## Objective
In the listing below, locate the line that contains "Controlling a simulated" and the line that contains "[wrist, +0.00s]". Restate word for word those two lines and every line between them, and nothing else.

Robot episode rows
□ □ □ □

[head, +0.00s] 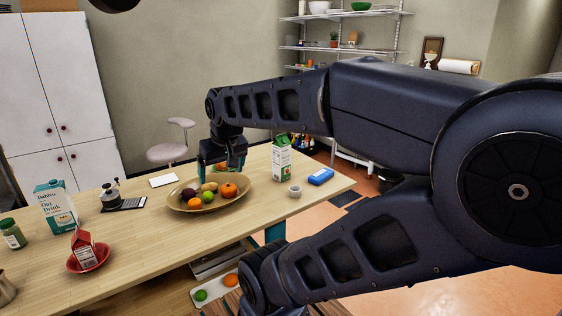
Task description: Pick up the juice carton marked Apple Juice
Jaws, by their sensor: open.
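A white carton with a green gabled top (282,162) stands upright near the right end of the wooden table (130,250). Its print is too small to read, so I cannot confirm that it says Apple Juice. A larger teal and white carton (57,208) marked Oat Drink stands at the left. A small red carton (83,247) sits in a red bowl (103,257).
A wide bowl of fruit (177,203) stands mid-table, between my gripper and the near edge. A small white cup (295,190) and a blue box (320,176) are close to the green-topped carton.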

□ □ □ □

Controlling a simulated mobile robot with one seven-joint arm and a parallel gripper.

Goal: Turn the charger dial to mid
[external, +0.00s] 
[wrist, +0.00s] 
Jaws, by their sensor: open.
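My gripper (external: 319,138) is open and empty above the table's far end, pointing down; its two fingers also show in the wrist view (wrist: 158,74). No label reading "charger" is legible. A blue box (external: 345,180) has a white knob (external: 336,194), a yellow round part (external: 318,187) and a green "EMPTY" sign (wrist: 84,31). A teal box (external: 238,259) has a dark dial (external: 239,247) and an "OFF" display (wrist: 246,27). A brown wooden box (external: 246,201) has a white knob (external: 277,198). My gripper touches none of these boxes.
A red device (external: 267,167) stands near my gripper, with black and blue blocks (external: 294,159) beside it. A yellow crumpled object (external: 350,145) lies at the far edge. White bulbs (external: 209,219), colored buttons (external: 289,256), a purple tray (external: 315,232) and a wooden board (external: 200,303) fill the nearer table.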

□ □ □ □

## Written answer
Controlling a simulated mobile robot with one seven-joint arm and a parallel gripper.

Goal: Turn the charger dial to mid
[external, +0.00s] 
[wrist, +0.00s] 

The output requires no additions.